▶ _YOUR INSTRUCTIONS_: Extract all data as written.

* * *

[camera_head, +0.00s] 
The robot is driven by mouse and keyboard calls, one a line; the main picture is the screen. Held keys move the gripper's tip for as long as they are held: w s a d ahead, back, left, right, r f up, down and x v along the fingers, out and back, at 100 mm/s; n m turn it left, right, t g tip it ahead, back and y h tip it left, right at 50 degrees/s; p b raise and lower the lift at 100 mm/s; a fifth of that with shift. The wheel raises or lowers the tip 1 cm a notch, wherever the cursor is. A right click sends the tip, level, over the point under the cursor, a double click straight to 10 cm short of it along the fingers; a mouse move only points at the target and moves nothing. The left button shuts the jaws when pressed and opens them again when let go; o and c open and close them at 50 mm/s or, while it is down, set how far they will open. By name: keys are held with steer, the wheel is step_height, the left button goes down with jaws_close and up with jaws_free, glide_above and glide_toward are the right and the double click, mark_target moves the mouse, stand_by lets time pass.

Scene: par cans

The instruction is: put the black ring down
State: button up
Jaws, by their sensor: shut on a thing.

* * *

▶ _FINAL RESULT_:
[camera_head, +0.00s] 
The robot is driven by mouse and keyboard calls, one a line; the main picture is the screen. Held keys move the gripper's tip for as long as they are held: w s a d ahead, back, left, right, r f up, down and x v along the fingers, out and back, at 100 mm/s; n m turn it left, right, t g tip it ahead, back and y h tip it left, right at 50 degrees/s; p b raise and lower the lift at 100 mm/s; a fifth of that with shift. The wheel raises or lowers the tip 1 cm a notch, wherever the cursor is. A right click sends the tip, level, over the point under the cursor, a double click straight to 10 cm short of it along the fingers; a mouse move only points at the target and moves nothing. The left button shuts the jaws when pressed and opens them again when let go; o and c open and close them at 50 mm/s or, while it is down, set how far they will open. By name: keys are held with steer, the wheel is step_height, the left button goes down with jaws_close and up with jaws_free, glide_above and glide_toward are the right and the double click, mark_target moves the mouse, stand_by lets time pass.

Scene: par cans

The instruction is: put the black ring down
State: button up
Jaws, by their sensor: shut on a thing.

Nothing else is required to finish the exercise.